Goode remembers being approached by a Stock Car driver during that 1958-1959 season who was spruiking the virtues of a bunch of young lads who reckoned they could sing.
“This driver said to me one day, ‘listen I’ve got some young lads that live over the road to the Showgrounds at Redcliffe and they want to come and sing out of the back of a truck during the Speedway’.”
Goode pondered that it might be a prime opportunity to add a bit of extra entertainment during one of the meetings that featured the Stock Bikes.
“So I agreed and the boys were quickly escorted over the road from their home to the track.”
“I was in the pits lining up the second half of the programme for the first race and I heard them singing over the PA system.”
“I thought ‘shit’ these bloody kids are good. So I got their address and the next day I went to see them and when I got back home I rang Bill Gates who was an announcer at 4BH and he was a good mate of mine.”
This was the first time these young kids – Barry, Maurice, Robin and Andy Gibb – had come to the attention of people who had the right connections for them to become recognised by a record company.
“I think everybody out there knows of the Bee Gees and that’s how things started to happen for them as kids.”
“Bill Gates thought they were terrific and he arranged a meeting with myself for a third time.”
“I remember Bill came to my house at Wavell Heights (northern Brisbane suburb) for dinner before we both went to Redcliffe to see the Gibb boys.”
“He (Bill Gates) said, ‘if you are going to put these blokes on contract what are we going to call them’?. I hadn’t really thought about that.”
“So he said ‘I’ve given it a fair bit of thought and he said seeing that your name is Bill Goode and I’m Bill Gates and the elder boy is Barry Gibb (all initials BG) why don’t we suggest we call them The Bee Gees.”
“So on that night we did and the boys agreed to it and by the end of that week I had brought down contracts for their parents to sign.”
Bill Goode, the speedway driver and accidental Redcliffe Speedway promoter, was about to enter the music business managing and promoting a bunch of young turks originally from the Isle Of Man who had settled in far away Brisbane.
“The contracts were management rights for 15 years and for 33.3 per cent of the take.”
“So I was all set to do this and we sent recordings to every record company we could think of around the world.”
“Some wouldn’t answer. Some answered and said they are a bit young and underdone and they would contact us when they get a bit older.”
“Then around this time (1959/1960) we had an enormous credit squeeze.

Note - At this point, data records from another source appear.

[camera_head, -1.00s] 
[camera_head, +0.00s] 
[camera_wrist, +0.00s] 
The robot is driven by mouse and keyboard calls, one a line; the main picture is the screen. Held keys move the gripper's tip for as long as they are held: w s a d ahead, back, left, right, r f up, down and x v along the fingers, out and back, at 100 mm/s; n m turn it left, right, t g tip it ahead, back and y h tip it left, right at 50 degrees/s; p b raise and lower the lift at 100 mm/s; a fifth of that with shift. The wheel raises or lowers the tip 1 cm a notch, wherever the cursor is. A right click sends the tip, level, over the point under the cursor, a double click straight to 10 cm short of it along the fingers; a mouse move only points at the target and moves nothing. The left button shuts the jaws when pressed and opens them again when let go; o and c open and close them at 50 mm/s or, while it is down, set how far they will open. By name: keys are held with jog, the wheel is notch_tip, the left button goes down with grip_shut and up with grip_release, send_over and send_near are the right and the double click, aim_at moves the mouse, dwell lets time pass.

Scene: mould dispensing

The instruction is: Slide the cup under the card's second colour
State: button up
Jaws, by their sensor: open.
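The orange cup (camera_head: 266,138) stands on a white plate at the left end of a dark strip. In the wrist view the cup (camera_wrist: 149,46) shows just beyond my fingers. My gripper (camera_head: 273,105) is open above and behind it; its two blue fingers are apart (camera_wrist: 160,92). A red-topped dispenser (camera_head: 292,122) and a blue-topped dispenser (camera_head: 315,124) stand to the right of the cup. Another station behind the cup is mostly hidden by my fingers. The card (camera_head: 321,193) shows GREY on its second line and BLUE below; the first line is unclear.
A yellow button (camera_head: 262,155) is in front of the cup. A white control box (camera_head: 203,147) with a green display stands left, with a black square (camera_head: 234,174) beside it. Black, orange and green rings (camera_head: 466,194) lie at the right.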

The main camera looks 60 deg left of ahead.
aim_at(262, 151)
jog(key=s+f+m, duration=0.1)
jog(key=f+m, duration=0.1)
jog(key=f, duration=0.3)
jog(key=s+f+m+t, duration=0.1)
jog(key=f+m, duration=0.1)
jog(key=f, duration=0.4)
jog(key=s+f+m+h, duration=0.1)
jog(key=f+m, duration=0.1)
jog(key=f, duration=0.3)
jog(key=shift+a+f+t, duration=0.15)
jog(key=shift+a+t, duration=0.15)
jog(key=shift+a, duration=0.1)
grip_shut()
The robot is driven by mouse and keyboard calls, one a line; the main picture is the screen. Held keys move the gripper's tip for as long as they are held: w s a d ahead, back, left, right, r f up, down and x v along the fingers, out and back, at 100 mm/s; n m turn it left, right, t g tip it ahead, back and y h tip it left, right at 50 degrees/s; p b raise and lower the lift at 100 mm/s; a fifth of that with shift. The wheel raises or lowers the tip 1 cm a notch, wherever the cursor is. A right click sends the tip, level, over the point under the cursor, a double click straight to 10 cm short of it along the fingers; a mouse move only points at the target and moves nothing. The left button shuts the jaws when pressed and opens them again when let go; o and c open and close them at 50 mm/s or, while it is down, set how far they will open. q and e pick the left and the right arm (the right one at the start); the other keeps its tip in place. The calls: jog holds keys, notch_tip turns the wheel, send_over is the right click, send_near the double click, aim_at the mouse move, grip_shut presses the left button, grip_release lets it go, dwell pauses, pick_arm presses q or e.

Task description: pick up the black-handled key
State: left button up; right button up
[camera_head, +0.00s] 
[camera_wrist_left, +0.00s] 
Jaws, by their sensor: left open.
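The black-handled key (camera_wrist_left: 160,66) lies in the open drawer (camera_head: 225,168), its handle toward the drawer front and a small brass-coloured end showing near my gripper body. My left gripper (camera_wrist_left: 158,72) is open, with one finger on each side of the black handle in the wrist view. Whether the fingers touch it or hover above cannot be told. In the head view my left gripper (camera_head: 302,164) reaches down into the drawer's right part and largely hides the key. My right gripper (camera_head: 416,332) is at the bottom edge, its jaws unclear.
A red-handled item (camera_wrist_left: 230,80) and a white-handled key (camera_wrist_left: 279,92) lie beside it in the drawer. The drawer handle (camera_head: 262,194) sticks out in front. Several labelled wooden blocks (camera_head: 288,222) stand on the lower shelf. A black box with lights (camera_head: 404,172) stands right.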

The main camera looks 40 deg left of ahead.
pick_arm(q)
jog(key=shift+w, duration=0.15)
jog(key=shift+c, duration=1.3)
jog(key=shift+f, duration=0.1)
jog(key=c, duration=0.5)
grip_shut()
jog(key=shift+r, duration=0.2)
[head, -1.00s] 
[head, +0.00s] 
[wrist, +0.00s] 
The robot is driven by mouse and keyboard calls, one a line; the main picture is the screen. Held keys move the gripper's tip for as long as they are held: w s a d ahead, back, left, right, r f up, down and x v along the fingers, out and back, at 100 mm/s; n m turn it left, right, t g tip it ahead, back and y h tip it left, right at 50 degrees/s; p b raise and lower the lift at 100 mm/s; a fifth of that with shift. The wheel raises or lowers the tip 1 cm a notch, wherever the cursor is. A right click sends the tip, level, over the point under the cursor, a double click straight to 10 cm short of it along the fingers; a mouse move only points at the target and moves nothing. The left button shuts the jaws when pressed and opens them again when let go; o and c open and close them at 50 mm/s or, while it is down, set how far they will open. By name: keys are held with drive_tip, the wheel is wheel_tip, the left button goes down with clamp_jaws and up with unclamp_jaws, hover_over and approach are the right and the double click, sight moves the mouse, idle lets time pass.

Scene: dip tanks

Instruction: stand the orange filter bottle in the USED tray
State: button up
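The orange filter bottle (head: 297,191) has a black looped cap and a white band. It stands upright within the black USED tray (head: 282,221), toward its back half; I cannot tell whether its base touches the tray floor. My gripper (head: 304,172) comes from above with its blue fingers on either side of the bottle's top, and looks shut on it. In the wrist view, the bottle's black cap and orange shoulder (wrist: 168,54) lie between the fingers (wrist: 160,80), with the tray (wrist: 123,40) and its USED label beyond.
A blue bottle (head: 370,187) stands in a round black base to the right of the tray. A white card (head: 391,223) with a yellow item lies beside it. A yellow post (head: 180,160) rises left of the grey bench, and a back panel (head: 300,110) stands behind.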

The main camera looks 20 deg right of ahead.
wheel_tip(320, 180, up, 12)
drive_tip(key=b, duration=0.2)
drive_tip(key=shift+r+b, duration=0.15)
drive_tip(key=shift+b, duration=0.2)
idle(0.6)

There was something like 17 per cent unemployment and I had a building company and it went to the wall because we couldn’t pay our bills.”
“So I had about $60,000 pounds owing to creditors and I had about $100,000 pounds owing to me from the Housing Commission who I was building houses for.”
“At the same time Hugh Gibb, the father of the boys, was in my office every morning wanting to know whether there was any nibbles from record companies or any developments on getting a gig anywhere.”
“I remember thinking I just couldn’t handle it with the business in dire straights.”
“I had kids and a house that I’d mortgaged to the hilt to try to save my company and I’d just taken on a lease of a new Rambler car.”
It was in this predicament that Goode understandably made the decision to back away from handling this unknown pop group, the Bee Gees.
In this case, hindsight is the cruellest form perception a human can have.
“It would have been marvellous wouldn’t it’?,” Goode said, thinking of the fame and fortune that came the way of The Bee Gees.
“In the end I asked Bill Gates whether he would like to take over trying to get the kids up and front. He said, ‘I’m a radio announcer, not a businessman and I wouldn’t know how to go about it’.”
“The plan was that once we had got the boys up and running, a bloke from 4BH who was a salesman who I had put on the contract was going to travel around and get all the forward bookings etc.”
“But in the end I just said to Hugh Gibb, ‘look here’s the original of the contract. You look after them and that was the end of my involvement with The Bee Gees.”
These days Bill Goode lives in Brisbane and has been coerced into writing a book on his life story. It is currently a ‘work-in-progress’.
“I’ve always lived my life at 150mph and I’ve almost slowed down now to a dead stop,” the spritely 81-year-old said.
“I have just finished chapter one and I have a good title in mind – ‘An Angel On My Shoulder’.”